Records from a collection
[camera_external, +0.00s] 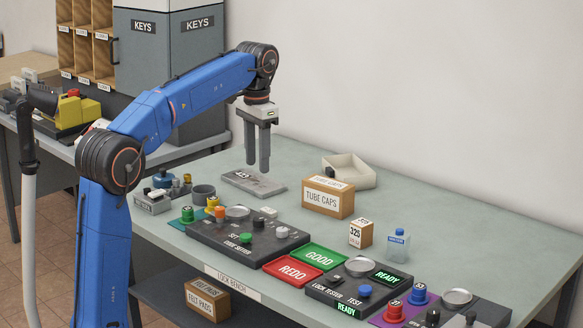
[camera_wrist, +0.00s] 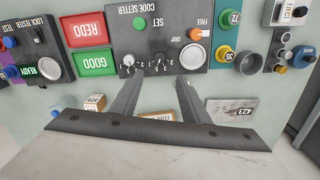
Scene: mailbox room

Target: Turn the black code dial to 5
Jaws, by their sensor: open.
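The code setter panel (camera_external: 225,238) lies near the bench's front edge. Its black code dial (camera_external: 258,222) is a small knob between the round plate and a pale knob (camera_external: 281,232). In the wrist view the panel (camera_wrist: 170,25) is at the top, with the black dial (camera_wrist: 155,69) just beyond and between my fingertips. Small numbers ring the dial, but its setting is too small to read. My gripper (camera_external: 258,167) points down, open and empty, well above the bench and behind the panel. It also shows in the wrist view (camera_wrist: 159,84).
A grey 423 plate (camera_external: 262,188) lies below my gripper. A tube caps box (camera_external: 328,198) and white tray (camera_external: 352,172) stand right of it. The panel also bears a green button (camera_external: 245,238). GOOD (camera_external: 318,257) and REDO (camera_external: 292,272) trays sit to its right.

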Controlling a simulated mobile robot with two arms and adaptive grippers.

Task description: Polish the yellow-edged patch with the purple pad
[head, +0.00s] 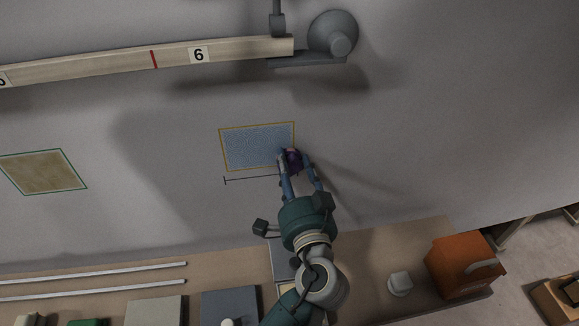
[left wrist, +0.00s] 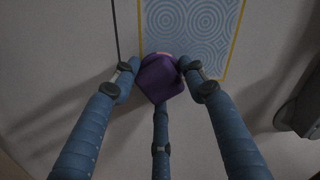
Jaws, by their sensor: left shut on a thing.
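The yellow-edged patch (head: 255,147) is on the grey hull wall in the head view, with a blue-grey swirled surface. It also shows at the top of the left wrist view (left wrist: 190,30). My left gripper (head: 294,162) is at the patch's lower right corner. Its blue fingers are shut on the purple pad (left wrist: 160,78), which also shows small and dark in the head view (head: 292,160). The pad overlaps the patch's edge in both views; I cannot tell whether it touches the surface. My right gripper is not in view.
A green-edged tan patch (head: 43,171) is at the left. A wooden rail (head: 120,66) marked 6 and a grey round fitting (head: 333,37) stand out above. Below runs a bench (head: 225,262) with metal strips (head: 90,281), boxes, a white item (head: 400,283) and an orange box (head: 465,266).

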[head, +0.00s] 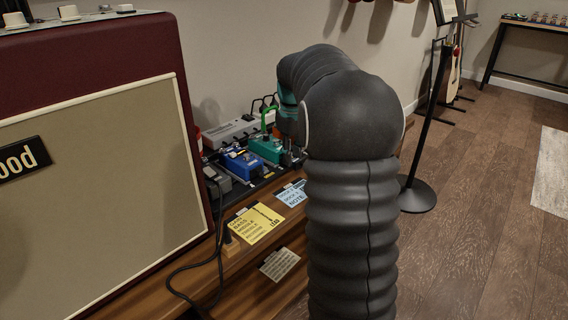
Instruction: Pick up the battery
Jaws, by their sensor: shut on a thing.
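My gripper (289,152) points down at the right part of the pedalboard, beside the green pedal. My own arm covers most of it. It is shut on something, but the held thing is hidden and I cannot tell what it is. I cannot make out a battery anywhere in the head view.
A blue pedal (243,165) and a green pedal (266,149) sit on the pedalboard on a wooden bench (248,258). Yellow (257,222) and blue (291,194) notes lie in front. A large amplifier (90,180) stands left. A black stand (418,197) stands right, near open floor.

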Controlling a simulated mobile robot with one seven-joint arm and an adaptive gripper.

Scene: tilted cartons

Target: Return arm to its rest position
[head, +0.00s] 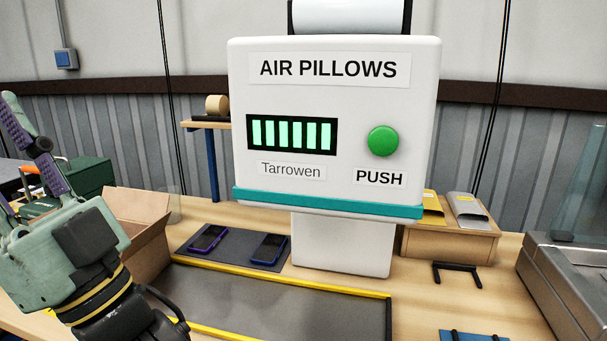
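My gripper (24,140) is at the left edge of the head view, on a pale green body with a black and yellow-ringed wrist. One finger with purple parts stands out up and to the left, well off the middle line of the palm. The other finger is mostly cut off by the picture's edge. The gripper looks open, and I see nothing held in it. It is in front of the left end of the bench, apart from the air pillow machine (335,185).
The machine has a lit green gauge (291,135) and a green button (383,141). An open carton (140,225) is behind my arm. Two phone-like devices lie on a dark mat (235,248). A yellow-edged grey tray (290,302) lies in front. Mailers stand in a wooden box (450,244).

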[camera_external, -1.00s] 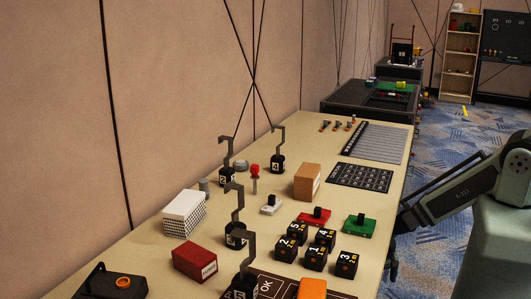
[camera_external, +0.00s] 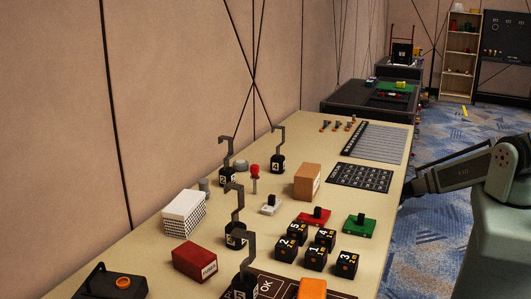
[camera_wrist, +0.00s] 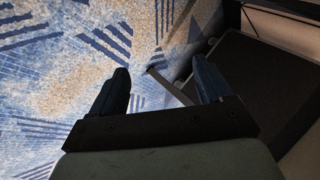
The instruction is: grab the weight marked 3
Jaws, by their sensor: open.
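Several black weights with hooks on top stand on the table (camera_external: 150,240). One (camera_external: 277,165) reads 4; the digits on the left hooked weight (camera_external: 226,177), the middle one (camera_external: 236,238) and the front one (camera_external: 240,290) are too small to read surely. A black cube with a white 3 (camera_external: 346,264) stands at the front right of a group of numbered black cubes. My gripper (camera_external: 405,192) is beside the table's right edge, away from all of these. In the wrist view my gripper (camera_wrist: 163,84) is open and empty over the carpet; no weight shows there.
Red (camera_external: 314,216) and green (camera_external: 360,225) blocks with black knobs stand behind the cubes. A brown box (camera_external: 308,182), a white box (camera_external: 184,213) and a red box (camera_external: 195,261) are also on the table. An orange object (camera_external: 312,289) is at the front.

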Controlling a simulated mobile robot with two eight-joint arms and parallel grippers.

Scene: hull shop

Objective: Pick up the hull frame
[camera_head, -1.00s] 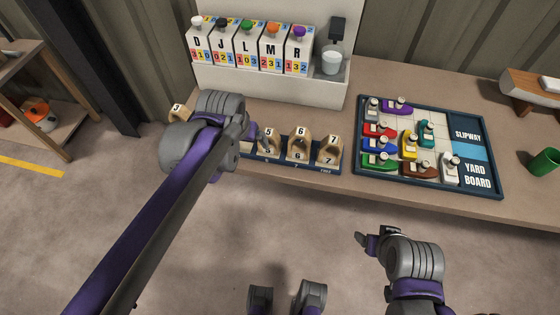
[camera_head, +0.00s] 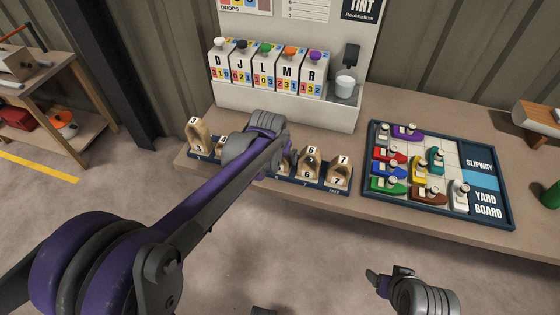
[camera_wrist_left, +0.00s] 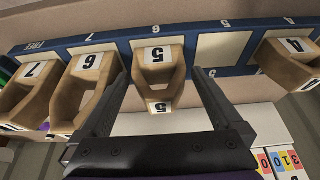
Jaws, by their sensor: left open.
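Wooden hull frames stand in a dark blue rack (camera_head: 322,187) along the bench's front. In the left wrist view, frame 5 (camera_wrist_left: 158,71) lies between the spread fingers of my left gripper (camera_wrist_left: 161,76). The gripper is open, with a finger on each side of frame 5; contact is not clear. Its fingers are hidden in the head view. My right gripper (camera_head: 384,280) is low in front of the bench, away from the rack; its opening is unclear.
An empty pad (camera_wrist_left: 221,48) lies beside frame 5, with frame 6 (camera_wrist_left: 82,80) close on the other side. Lettered tint dispensers (camera_head: 265,70) stand behind the rack. The yard board (camera_head: 490,219) with several toy boats is to the right, with a green cup (camera_head: 552,196) beyond.

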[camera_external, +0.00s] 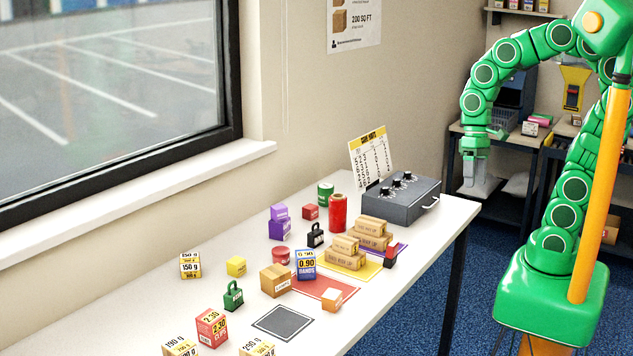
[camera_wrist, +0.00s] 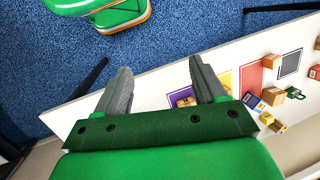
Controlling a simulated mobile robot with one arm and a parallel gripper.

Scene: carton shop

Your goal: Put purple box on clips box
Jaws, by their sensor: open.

• **The task**
Repeat exactly, and only, the entries from the line with "[left wrist, +0.00s]" through the line with "Instruction: Pick up the battery". Pictures are skipped.

• **Response below**
[left wrist, +0.00s] 
Jaws, by their sensor: left shut on a thing.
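The yellow-edged patch (head: 255,147) is on the grey hull wall in the head view, with a blue-grey swirled surface. It also shows at the top of the left wrist view (left wrist: 190,30). My left gripper (head: 294,162) is at the patch's lower right corner. Its blue fingers are shut on the purple pad (left wrist: 160,78), which also shows small and dark in the head view (head: 292,160). The pad overlaps the patch's edge in both views; I cannot tell whether it touches the surface. My right gripper is not in view.
A green-edged tan patch (head: 43,171) is at the left. A wooden rail (head: 120,66) marked 6 and a grey round fitting (head: 333,37) stand out above. Below runs a bench (head: 225,262) with metal strips (head: 90,281), boxes, a white item (head: 400,283) and an orange box (head: 465,266).

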[head, +0.00s] 
Instruction: Pick up the battery

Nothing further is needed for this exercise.